La décision de 1908

Les questions en litige

Lénine

Le parti légal et les marxistes

I. La décision de 1908

   La lutte qui se poursuit entre la Pravda et le Loutch((Pravda [la Vérité] — quotidien légal bolchevik qui parut à Pétersbourg à partir du 22 avril (5 mai) 1912. Ses organisateurs et dirigeants furent Lénine et Staline. En butte aux poursuites constantes du gouvernement tsariste, elle fut interdite à plusieurs reprises. Mais elle reparut sous de nouveaux titres : Rabotchaïa Pravda [la Vérité ouvrière], Prolétarskaïa Pravda [la Vérité prolétarienne], etc. En juillet 1914, à la veille de la première guerre mondiale, elle fut supprimée par le gouvernement russe, pour reparaître après le renversement du tsarisme, en mars 1917, comme organe central du parti bolchevik. Après les journées de juillet (voir note 1), fut réduite à la quasi-illégalité, paraissant sous diverses appellations. A partir du 9 novembre 1917 reparut sous son premier titre. Transférée en mars 1918 à Moscou, la Pravda devint l’organe du Comité central et du Comité de Moscou du Parti communiste (bolchevik) de l’Union soviétique. Loutch [le Rayon de lumière] — quotidien légal des menchéviks liquidateurs qui parut à Pétersbourg de septembre 1912 à juillet 1913.)) apparaît inutile et peu compréhensible pour beaucoup d’ouvriers. Il est naturel que les articles de polémique dans tels numéros du journal, sur certaines questions, parfois assez spéciales, ne donnent pas une idée complète de l’objet et du contenu de la lutte.

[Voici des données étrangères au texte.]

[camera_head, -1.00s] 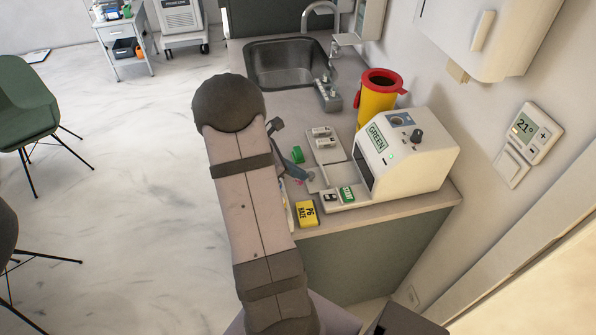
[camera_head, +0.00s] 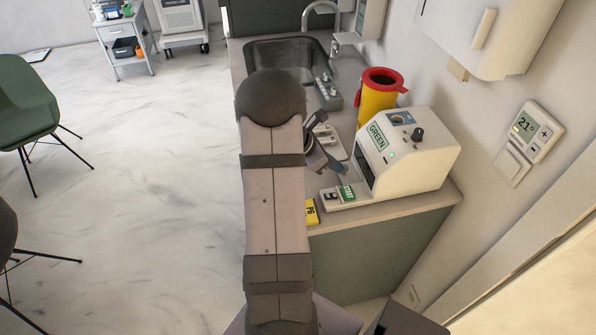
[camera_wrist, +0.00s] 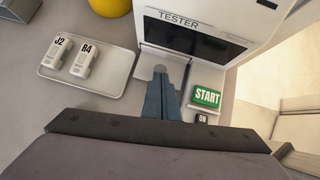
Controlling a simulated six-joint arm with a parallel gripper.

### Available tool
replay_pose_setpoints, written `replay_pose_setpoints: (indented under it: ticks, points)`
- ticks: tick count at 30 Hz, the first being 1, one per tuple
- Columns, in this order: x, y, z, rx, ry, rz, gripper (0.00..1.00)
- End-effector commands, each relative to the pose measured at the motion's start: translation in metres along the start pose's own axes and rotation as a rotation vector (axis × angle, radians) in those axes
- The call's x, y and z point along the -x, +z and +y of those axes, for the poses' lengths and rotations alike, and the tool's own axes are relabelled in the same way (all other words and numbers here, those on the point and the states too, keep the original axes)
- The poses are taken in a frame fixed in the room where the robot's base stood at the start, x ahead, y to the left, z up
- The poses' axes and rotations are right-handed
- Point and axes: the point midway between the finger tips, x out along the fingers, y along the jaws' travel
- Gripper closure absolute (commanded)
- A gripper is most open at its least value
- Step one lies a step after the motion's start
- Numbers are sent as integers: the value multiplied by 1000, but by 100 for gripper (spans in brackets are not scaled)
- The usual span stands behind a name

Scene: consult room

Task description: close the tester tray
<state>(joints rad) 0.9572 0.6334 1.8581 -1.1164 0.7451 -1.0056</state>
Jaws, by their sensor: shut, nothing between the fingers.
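The tester tray (camera_wrist: 150,62) is a pale flat piece at the foot of that front, with a short part showing outside. My gripper (camera_wrist: 160,70) is shut and empty, its blue-grey fingertips at the outer part of the tray, close to the tester front. I cannot tell whether they touch it. In the head view my gripper (camera_head: 341,168) is just left of the tester. The fingers hide part of the tray.
A green START button (camera_wrist: 207,97) is close on the right. A red-and-yellow bin (camera_head: 378,98) stands behind the tester. A yellow box (camera_head: 311,211) lies near the counter's front edge.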

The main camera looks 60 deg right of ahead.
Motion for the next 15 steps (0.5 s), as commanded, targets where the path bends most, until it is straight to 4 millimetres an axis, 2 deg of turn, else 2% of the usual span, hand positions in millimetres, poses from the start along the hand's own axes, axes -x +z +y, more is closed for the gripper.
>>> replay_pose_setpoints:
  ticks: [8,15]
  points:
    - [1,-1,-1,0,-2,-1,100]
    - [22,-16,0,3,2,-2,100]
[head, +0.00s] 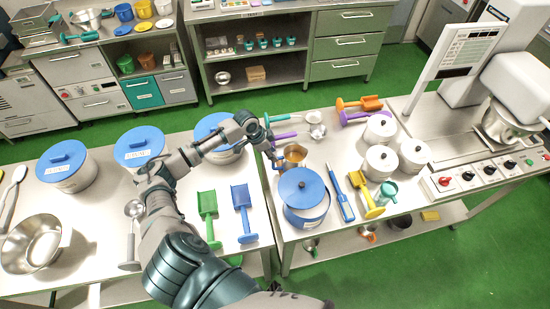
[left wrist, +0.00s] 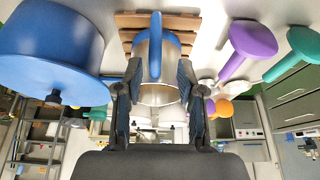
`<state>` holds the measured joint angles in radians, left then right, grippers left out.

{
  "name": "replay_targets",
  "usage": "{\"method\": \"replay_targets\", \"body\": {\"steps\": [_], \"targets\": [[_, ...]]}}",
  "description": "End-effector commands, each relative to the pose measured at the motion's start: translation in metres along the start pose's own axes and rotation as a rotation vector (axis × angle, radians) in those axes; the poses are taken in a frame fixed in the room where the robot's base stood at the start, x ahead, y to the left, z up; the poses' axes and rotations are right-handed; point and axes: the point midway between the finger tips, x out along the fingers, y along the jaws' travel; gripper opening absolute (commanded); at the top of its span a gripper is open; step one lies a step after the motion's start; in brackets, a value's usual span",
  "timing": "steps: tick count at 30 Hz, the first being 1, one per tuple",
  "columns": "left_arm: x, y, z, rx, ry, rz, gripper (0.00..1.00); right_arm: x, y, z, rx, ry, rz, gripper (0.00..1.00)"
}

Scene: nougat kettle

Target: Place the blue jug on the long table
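The jug (head: 295,154) is steel with a blue handle and stands upright on the right steel table, near its left end. My left gripper (head: 272,154) is at the handle side. In the left wrist view its two fingers (left wrist: 158,68) stand apart on either side of the handle, with gaps visible. My right gripper is not in view. The left steel table (head: 100,210) also shows.
A blue-lidded pot (head: 304,196) stands just in front of the jug. Purple (head: 285,137) and teal (head: 281,118) tools lie behind it. White lidded pots (head: 380,163) stand to the right. A wooden slatted board (left wrist: 190,20) shows by the jug. Blue and green scoops (head: 208,215) lie on the left table.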

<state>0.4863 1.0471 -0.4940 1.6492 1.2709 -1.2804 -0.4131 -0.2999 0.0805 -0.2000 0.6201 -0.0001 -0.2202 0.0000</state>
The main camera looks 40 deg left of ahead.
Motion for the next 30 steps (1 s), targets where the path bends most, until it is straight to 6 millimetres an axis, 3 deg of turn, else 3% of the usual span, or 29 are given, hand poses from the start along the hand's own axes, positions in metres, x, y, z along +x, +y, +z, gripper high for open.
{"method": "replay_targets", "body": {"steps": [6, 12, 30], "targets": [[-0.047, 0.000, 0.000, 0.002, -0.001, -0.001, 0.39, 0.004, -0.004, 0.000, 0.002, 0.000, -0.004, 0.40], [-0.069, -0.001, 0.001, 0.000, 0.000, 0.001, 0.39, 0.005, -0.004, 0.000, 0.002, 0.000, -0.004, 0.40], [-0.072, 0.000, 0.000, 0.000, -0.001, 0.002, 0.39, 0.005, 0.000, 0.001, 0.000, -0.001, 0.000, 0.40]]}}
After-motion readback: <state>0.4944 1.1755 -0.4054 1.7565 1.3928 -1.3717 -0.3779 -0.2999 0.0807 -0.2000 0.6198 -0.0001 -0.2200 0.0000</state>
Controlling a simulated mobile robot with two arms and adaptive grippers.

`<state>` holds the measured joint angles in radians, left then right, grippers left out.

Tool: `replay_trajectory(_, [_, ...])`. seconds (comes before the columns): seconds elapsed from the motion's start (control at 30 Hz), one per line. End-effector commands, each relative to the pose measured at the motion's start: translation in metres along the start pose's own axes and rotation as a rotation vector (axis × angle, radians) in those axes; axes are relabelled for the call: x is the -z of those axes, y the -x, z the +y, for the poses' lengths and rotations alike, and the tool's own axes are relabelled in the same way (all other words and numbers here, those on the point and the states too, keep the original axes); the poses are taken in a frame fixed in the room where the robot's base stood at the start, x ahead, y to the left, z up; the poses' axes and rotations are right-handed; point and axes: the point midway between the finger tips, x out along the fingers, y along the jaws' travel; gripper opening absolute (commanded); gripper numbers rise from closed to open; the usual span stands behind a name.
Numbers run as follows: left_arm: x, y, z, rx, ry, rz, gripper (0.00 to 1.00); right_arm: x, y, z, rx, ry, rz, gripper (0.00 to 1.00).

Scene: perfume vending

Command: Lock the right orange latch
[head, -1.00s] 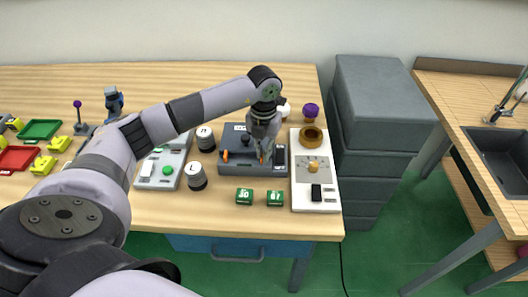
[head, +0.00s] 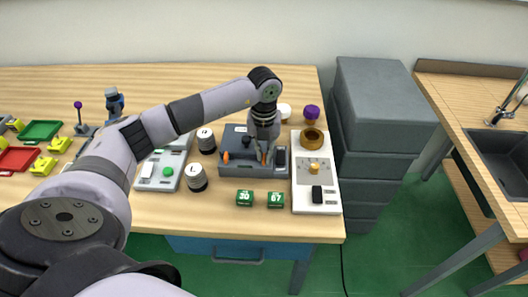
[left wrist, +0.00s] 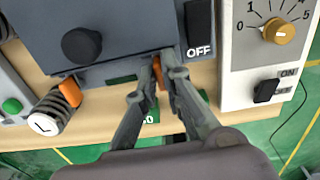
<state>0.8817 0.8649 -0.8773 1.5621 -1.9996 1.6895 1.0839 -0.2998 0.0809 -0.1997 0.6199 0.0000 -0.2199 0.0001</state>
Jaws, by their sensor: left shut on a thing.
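The grey box (head: 235,170) stands near the front of the table, with a dark round knob on its top. Its right orange latch (left wrist: 160,73) is on the front edge, left of the black OFF switch. My left gripper (left wrist: 160,70) is shut on this latch, one finger on each side, hiding part of it. In the head view, the left gripper (head: 263,155) reaches down onto the box's right front. The left orange latch (left wrist: 70,92) is free, on the same front edge; it also shows in the head view (head: 225,157). My right gripper is not in view.
A white panel (head: 318,201) with an orange dial stands close on the right. Two green number blocks (head: 244,198) (head: 276,200) lie in front. Weight-like cylinders marked with letters (head: 196,178) (head: 206,141) stand on the left. A grey button panel (head: 150,185) is farther left.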

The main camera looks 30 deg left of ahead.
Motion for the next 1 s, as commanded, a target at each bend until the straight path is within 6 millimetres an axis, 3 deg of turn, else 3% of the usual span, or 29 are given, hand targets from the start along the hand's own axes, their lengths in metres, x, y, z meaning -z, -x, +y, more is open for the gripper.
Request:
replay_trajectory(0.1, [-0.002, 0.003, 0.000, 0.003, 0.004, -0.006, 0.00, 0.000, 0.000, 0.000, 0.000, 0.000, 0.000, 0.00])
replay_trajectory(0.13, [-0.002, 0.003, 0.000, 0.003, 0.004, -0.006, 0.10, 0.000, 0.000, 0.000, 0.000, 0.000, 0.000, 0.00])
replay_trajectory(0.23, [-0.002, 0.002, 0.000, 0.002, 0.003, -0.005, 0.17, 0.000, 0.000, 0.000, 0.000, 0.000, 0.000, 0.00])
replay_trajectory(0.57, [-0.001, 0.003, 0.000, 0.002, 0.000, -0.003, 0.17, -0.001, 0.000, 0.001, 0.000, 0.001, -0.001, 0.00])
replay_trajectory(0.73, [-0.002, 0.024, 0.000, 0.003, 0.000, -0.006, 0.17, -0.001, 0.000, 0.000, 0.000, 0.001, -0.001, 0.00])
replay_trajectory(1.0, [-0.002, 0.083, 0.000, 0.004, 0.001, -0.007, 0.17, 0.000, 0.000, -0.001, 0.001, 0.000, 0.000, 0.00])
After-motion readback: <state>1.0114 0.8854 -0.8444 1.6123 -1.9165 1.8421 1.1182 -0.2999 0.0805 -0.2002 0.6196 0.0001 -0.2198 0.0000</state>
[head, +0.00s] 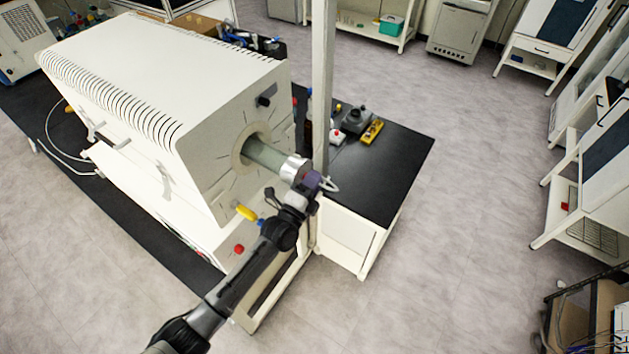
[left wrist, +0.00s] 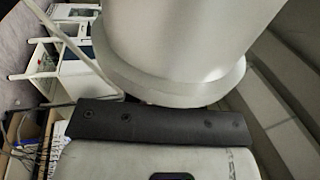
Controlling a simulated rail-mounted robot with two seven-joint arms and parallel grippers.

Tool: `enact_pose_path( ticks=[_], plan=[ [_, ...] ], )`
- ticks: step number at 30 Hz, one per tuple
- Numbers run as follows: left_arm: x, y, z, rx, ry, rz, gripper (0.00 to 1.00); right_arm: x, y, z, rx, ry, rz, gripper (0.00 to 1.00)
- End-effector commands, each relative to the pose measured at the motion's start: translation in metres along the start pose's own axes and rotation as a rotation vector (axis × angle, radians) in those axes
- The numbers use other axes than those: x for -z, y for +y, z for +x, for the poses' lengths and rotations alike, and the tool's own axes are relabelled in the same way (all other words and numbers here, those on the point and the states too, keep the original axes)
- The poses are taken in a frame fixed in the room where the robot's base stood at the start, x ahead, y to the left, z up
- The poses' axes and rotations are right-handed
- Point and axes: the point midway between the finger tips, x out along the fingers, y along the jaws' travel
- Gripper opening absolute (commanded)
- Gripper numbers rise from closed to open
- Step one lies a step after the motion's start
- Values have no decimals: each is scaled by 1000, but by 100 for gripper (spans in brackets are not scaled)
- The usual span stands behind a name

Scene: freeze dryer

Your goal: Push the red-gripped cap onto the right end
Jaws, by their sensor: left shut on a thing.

De là, le mécontentement légitime des ouvriers.

   Or, la question de la tendance liquidatrice autour de laquelle se poursuit la lutte est, en ce moment, une des questions les plus importantes et les plus actuelles du mouvement ouvrier. On n’est pas un ouvrier conscient si l’on n’a pas fait ample connaissance avec cette question ; si l’on ne s’est pas fait une opinion précise sur ce point. L’ouvrier désireux de décider par lui-même des destinées de son parti, ne se dérobera pas à la polémique, si même, à première vue, elle n’est pas tout à fait intelligible ; il s’attachera sérieusement à rechercher la vérité et la découvrira.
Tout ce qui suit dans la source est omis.